A atual direção do Sindicato dos Magistrados do Ministério Público tomou posse em abril do ano passado. Desde então, solicitou audiências aos diversos grupos parlamentares, com quem reuniu e expôs as dificuldades dos magistrados do Ministério Público, em especial, na tramitação dos inquéritos crime.
Nos dias 25 e 26 de outubro de 2024, em Lisboa, decorreu uma conferência, organizada pelo Sindicato dos Magistrados do Ministério Público, em conjunto com a Ordem dos Advogados, Associação Sindical dos Juízes Portugueses e Sindicato dos Funcionários Judiciais e subordinada ao tema “Processo Penal: O papel dos sujeitos processuais e o Estado de Direito”, na qual se discutiram várias causas que estariam na base da morosidade processual.
Unanimemente, apontou-se a modernização da justiça como fundamental para impulsionar a celeridade processual, dotando-se os agentes da justiça das ferramentas eletrónicas necessárias à investigação criminal, nomeadamente, no âmbito da criminalidade económico financeira.

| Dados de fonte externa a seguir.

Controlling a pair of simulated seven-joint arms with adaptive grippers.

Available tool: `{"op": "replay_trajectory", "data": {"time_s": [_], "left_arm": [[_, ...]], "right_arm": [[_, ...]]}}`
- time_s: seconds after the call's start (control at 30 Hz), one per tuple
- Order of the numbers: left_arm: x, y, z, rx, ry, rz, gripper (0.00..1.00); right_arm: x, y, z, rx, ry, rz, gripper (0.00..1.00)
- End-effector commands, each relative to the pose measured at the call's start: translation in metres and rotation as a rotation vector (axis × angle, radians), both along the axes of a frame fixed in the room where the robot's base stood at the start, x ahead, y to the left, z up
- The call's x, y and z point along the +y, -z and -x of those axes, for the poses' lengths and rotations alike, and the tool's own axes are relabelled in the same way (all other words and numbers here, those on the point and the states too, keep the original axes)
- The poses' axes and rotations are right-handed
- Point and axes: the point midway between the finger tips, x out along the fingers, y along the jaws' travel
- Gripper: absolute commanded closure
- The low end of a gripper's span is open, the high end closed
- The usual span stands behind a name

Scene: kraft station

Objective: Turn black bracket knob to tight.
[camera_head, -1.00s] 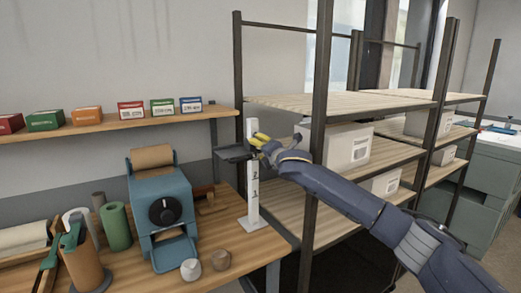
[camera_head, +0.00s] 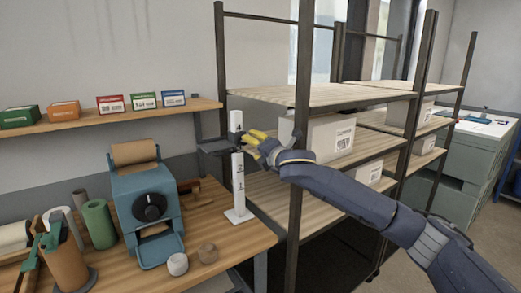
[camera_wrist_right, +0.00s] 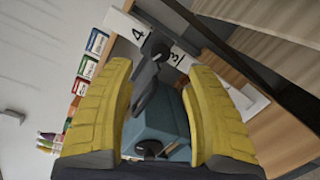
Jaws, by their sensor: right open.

Lançaram-se propostas concretas para a celeridade processual – recordemos, entre outras: as notificações por correio eletrónico, a reconfiguração da fase da instrução, o aproveitamento da prova coligida em inquérito, sem necessidade da sua repetição, a alteração do efeito do regime de recursos para o Tribunal Constitucional, tornando-o sempre meramente devolutivo e não suspensivo, entre tantas outras.
Logo no mês seguinte, no dia 7 de novembro, teve lugar, no ISEG em Lisboa, a conferência subordinada ao tema Funções Soberanas do Estado: transparência e combate à corrupção, coorganizada pelo Sindicato dos Magistrados do Ministério Público, Associação Sindical dos Juízes Portugueses, Associação Sindical dos Funcionários de Investigação Criminal, Sindicato dos Funcionários Judiciais, Sindicato dos Trabalhadores dos Impostos e Sindicato dos Trabalhadores dos Registos e do Notariado.
O segundo painel desta conferência contou com representantes dos grupos parlamentares, junto de quem também demonstrámos as nossas preocupações com a enorme carência de meios humanos, físicos e de ferramentas digitais.
Tentámos evidenciar os constrangimentos com que os magistrados do Ministério Público têm de lidar todos os dias. Lembro-me de ter convidado os senhores deputados ali presentes a passar um dia no meu gabinete, junto do DIAP Regional do Porto, e perceber a realidade do dia a dia do magistrado do Ministério Público que tramita inquéritos de criminalidade económico-financeira:
– Lidar com a frustração de não poder concluir um inquérito, porque a prioridade na investigação vai sempre sendo atribuída a processos com arguidos presos ou com risco de prescrição, passando os novos a ser eles também antigos;
– Estar dependente de elementos que estão fora do alcance e controlo do magistrado titular – imaginemos, um inquérito que aguarda um exame pericial a um computador ou telemóvel (que está em fila de espera com tantos outros à frente); ou aguardar um relatório do Núcleo de Assessoria Técnica em matéria económica, financeira, bancária, contabilística ou até de mercado de valores mobiliários;
– Aguardar a resposta a uma Carta Rogatória de Angola que, quando chega, impõe uma exaustiva análise a elementos financeiros, que leva tempo a mais do que seria desejável;
– Ter uma pendência processual muito mais elevada do que seria ideal, porque não há magistrados;
– A frustração de não conseguir dar resposta a tudo.
Ora, neste contexto, propor a avaliação de magistrados com base na duração média de processos revela não só uma falta de noção da realidade, mas, acima de tudo, parece-nos perigoso. Perigoso porque impor esta rapidez e pressão nos magistrados que investigam criminalidade complexa, vai seguramente conduzir “a não investigar”, pelo menos de forma cabal, precipitando os arquivamentos que, a final, favorecem apenas os agentes dos factos e prejudicam a boa administração da justiça.
Obviamente que o magistrado tem de ser avaliado e responsabilizado por atrasos relevantes que lhe sejam objetivamente imputáveis. Contudo, tal requer uma apreciação casuística e não baseada em critérios abstratos, porque cada caso é um caso e não há casos iguais.